Do it for America
LITTLE GIRLS IN PRETTY BOXES
by Joan Ryan


Debi Thomas stood on the ice in the Calgary Saddledome as the final skater of the 1988 Olympics, as much a symbol as an athlete. She was the first African American to win the U.S. Championships, which she did in 1986 and 1988, and the World Championships, which she won in 1986.

Muscular, smart and outspoken, Thomas had come to symbolize the outsider crashing skating's country club ball. She tweaked skating tradition by wearing a black unitard for her technical program at the 1988 Olympics, but she had performed too well and was too popular a skater for the judges to deduct points. She was pretty but not a beauty queen, graceful but not balletic.

She carried onto the Calgary ice not only the hopes of a nation looking for its next Dorothy Hamill but also the hopes of African Americans looking for role models for their daughters. Thomas filled the slot perfectly: while she marched toward the Olympics, she began her freshman year at Stanford University, the first stop in fulfilling her dream of becoming a doctor.

Thomas also felt the expectations of the Northern California skating community, which wanted a homegrown champion. Local judges monitored her practices to make sure she would be ready for Calgary. Her coach demanded she drop out of school for the five weeks before the Olympics to concentrate full-time on her training. She had already signed on with International Management Group to represent her in what would be a financial bonanza if she won the gold.
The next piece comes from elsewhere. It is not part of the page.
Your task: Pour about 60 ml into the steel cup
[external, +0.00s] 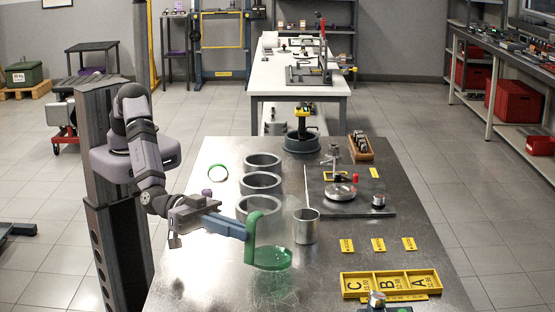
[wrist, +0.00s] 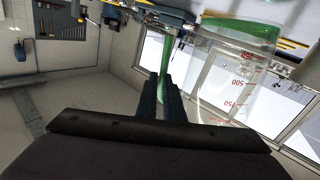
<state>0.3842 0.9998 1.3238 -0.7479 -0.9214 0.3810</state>
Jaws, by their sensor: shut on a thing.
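A clear measuring jug (external: 280,238) with a green handle (external: 253,233) is held by my gripper (external: 240,228), which is shut on the handle. The jug looks about upright, with green liquid (external: 271,258) low in it. In the wrist view the jug (wrist: 222,85) shows upside down with red graduation marks; green (wrist: 238,32) fills the end beyond the lowest visible mark. The gripper fingers (wrist: 165,90) close on the handle there. The steel cup (external: 305,230) stands upright on the table, just right of the jug in the external view. Its contents cannot be seen.
Three grey rings (external: 258,207) stand behind the jug on the metal table (external: 215,280). A dark plate (external: 345,205) with a fixture lies behind the cup to the right.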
The pressure to succeed turned skating into a job for Thomas, an eight-hour shift, five to six days a week. What she loved about skating - the sensation of flight, the swirling sense of freedom - had been boxed up and stored with other childish fancies. Skating had become work, grim as a grey suit. Too much money was at stake and too many sacrifices had been made, draining the sport of any fun. "I remember telling my mom, 'I don't even want to go,' " Thomas says. She had wanted to take a week off after winning the national championships in January, then gradually work up to a performance peak the following month in Calgary. Her coach wouldn't hear of it. He wanted her working every day for a month. "But you can't stay at a high for four weeks," Thomas says.

In Calgary, Thomas and her two team mates marched in the Opening Ceremonies, then flew to Colorado to train by themselves until a few days before the competition, sacrificing the camaraderie of the Olympic Village. "It didn't even feel like the Olympics," Thomas recalls. There was no time for the "Olympic Experience." Thomas had gone to Calgary for one purpose, to bring back the gold. "I remember thinking at one time, 'If you don't skate well, you're going to die.' "
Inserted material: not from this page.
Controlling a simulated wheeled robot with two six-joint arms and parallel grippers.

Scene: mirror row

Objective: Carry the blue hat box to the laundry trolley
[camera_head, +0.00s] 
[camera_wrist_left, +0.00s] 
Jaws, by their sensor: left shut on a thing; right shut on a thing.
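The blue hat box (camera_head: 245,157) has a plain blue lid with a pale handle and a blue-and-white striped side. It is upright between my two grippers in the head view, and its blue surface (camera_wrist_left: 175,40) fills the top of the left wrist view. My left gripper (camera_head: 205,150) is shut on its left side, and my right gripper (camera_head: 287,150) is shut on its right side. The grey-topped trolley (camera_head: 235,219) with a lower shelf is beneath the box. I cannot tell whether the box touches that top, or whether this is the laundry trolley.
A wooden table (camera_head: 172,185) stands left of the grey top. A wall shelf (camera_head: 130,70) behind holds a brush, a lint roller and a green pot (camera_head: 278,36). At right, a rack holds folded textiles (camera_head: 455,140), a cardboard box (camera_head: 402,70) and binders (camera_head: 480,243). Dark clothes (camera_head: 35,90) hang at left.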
Defending Olympic champion Katarina Witt had skated well in her long program but had left enough room for Thomas to beat her. At the edge of the rink Thomas's coach, Alex McGowan, exhorted, "Do it for America!"

Do it for America? "Christ," Thomas thought, "America?"
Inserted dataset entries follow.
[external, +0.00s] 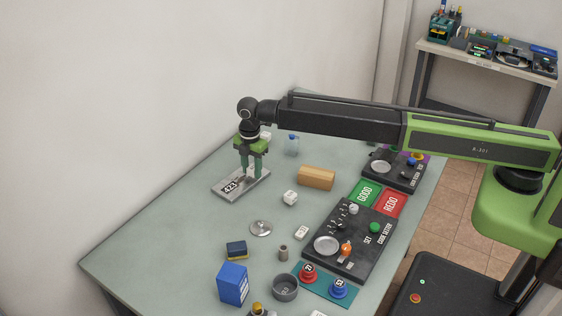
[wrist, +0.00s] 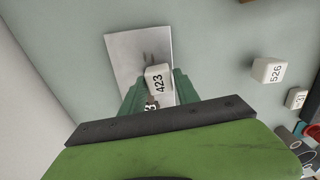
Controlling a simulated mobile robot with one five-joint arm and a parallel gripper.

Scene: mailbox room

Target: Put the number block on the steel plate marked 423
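The steel plate (external: 257,183) lies flat on the table at the far left, with a 423 label on its near end. It also shows in the wrist view (wrist: 127,50), where the label is mostly hidden. My gripper (external: 251,174) points down over the plate. In the wrist view its green fingers (wrist: 159,88) are on both sides of a white block marked 423 (wrist: 159,78), seemingly shut on it. The block is over the plate; whether it touches the plate I cannot tell.
A white block marked 526 (wrist: 269,71) lies right of the plate; a smaller numbered block (wrist: 296,98) is beyond it. A wooden block (external: 317,177), a bottle (external: 292,145), a round metal lid (external: 261,228) and a black control panel (external: 375,225) stand around. The table's left part is clear.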

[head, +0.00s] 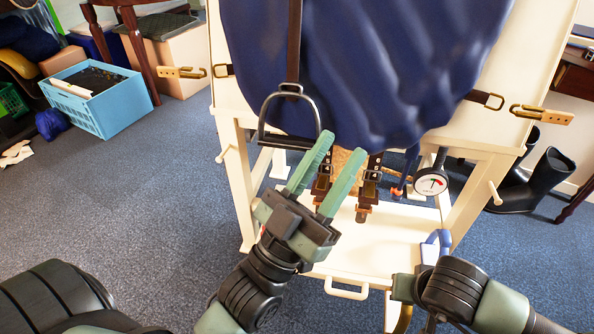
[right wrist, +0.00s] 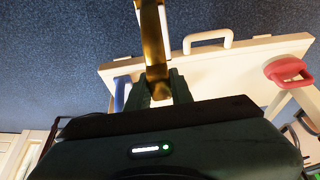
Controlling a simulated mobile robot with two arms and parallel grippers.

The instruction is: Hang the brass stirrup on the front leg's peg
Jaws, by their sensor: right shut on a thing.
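The brass stirrup (right wrist: 152,45) is between the green fingers of my right gripper (right wrist: 162,86) in the right wrist view, and the gripper is shut on it. In the head view only a small brass curve (head: 405,319) shows below that gripper (head: 403,289), low at the stand's front. White pegs stick out from the stand's left leg (head: 222,153) and right leg (head: 494,192); both are bare. My left gripper (head: 325,172) is open and empty, its fingers in front of the stand, just below a dark steel stirrup (head: 289,118) hanging on a strap.
A blue pad covers the stand (head: 240,185). A white handle (head: 346,290) is at the shelf's front. Black boots (head: 540,180) stand right; a blue crate (head: 105,105) is left.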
She stood in the center of the rink waiting for her music, from Bizet's Carmen, to begin, all the pressure and expectations narrowed like a laser onto the spot where she stood. Suddenly Thomas knew she didn't have it. "The old me would have said, 'You have got to get your act together right now. You don't have time for this crap. Do it!' But I gave in. I thought, 'Well, maybe my body will just do it because of the training.' But your body doesn't automatically do things just because you've trained eight hours a day. What makes you really come together under pressure is determination and focus and toughness. And I didn't try to do it."

When she botched a combination of triple jumps fifteen seconds into the four-minute program-she hadn't missed a jump in practice all week-she gave up. She couldn't do what she had come to do, which was to skate the best performance of her life and win the gold. She turned her triple jumps into doubles, her doubles into singles. She finished third, behind Witt and dark horse Canadian Elizabeth Manley.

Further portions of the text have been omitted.